I can't tell from the picture but the replacement looks larger. Are all three bridges flush against the aluminum spacer when you screwed the board back onto the metal assembly? Do you remember the part number of the new bridge?

Quoted from nibre:

new thermal paste (11 W/mK!)

Nice!

1 week later
#23 8 months ago

I used the following one:
https://www.marcospecialties.com/control/keywordsearch?SEARCH_STRING=00602-0003

It´s the same thickness, so all three bridges are pressed against the aluminum by the screwes. The image gives a false impression.

#24 8 months ago
Quoted from nibre:

I looked into My Eight Ball and found an interesting solution: wires to a stronger rectifier. Maybe I should try that instead. I have already ordered the correct rectifier but they aren't that expensive. I have a KBPC3510W and a CBR35-020W in store. Will one of those make a longer lasting solution? Moving BR1 will also take some heat away from the cooling plate where BR2 and BR3 are located.

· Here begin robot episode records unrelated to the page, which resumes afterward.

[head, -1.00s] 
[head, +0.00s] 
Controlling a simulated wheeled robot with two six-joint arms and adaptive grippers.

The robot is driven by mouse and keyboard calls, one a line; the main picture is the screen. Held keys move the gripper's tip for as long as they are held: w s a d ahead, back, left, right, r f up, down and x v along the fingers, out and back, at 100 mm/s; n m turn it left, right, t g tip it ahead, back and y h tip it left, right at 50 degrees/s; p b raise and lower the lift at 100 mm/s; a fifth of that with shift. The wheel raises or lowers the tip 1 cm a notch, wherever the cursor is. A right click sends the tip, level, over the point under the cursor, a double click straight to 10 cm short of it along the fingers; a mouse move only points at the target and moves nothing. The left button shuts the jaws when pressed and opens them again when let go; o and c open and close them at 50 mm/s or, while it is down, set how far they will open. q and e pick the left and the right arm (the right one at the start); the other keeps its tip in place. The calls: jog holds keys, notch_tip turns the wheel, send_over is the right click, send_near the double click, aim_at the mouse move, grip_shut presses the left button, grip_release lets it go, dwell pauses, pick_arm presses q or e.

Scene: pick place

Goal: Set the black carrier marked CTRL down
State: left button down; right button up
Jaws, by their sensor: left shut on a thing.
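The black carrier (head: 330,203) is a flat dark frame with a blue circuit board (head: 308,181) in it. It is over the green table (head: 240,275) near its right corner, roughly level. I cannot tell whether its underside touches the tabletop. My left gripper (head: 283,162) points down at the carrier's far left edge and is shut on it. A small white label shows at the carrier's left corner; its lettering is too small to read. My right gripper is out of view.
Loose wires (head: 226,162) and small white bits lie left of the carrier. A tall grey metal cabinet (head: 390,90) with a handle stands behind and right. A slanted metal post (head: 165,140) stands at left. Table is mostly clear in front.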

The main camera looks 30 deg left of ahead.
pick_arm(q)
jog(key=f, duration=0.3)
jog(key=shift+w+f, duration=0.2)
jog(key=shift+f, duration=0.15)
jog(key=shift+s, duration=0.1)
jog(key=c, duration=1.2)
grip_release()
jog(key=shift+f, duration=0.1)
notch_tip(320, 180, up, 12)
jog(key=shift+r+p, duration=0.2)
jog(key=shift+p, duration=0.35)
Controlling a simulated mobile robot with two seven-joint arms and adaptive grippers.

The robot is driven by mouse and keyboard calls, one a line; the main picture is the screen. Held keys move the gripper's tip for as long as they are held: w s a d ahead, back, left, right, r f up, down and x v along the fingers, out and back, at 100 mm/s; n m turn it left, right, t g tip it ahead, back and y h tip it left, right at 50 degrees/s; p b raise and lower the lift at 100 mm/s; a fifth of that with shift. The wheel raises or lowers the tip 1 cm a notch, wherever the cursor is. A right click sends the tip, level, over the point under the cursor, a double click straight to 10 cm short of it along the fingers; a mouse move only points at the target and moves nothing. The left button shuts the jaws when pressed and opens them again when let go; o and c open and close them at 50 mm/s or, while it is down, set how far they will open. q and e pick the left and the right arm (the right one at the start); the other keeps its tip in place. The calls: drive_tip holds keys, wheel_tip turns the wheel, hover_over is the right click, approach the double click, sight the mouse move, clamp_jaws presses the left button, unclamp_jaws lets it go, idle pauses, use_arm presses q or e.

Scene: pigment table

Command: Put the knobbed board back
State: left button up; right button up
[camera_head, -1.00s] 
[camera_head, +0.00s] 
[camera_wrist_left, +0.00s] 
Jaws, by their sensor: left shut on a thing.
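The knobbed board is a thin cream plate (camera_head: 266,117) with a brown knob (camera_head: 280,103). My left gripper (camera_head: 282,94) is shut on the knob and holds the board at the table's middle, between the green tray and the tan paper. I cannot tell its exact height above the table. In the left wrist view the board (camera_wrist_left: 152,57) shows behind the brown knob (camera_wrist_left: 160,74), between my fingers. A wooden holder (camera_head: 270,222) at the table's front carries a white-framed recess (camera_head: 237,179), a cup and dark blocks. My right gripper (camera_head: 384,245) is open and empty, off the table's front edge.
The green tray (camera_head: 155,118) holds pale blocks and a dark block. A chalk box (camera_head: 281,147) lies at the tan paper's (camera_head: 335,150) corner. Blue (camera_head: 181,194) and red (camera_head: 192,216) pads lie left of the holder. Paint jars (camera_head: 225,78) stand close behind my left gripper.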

This "works" but is a hack - it's really just matching what WMS did on their similar era games. You can mount that size of bridge directly on the rectifier board (and add a heat sink). Obviously it's mounted on top instead of underneath, but that's no big deal. That would be my preference, but the way your 8 ball is if I weren't removing the rectifier board for other work I'd probably leave it.

#25 8 months ago

That's really an 8 amp part, not 10 amps. The '8' in the KBPC802 part number specifies 8 amps max. You'll notice it doesn't have the metal face like the original bridges.
But anyway since you have it thermally well connected to the aluminum/metal plate it should be ok. Using LEDs can reduce the current draw if you're worried.
I'll have to find me some of that 11 W/mK thermal paste you used! A far cry from the old white silicon compound junk used in years gone.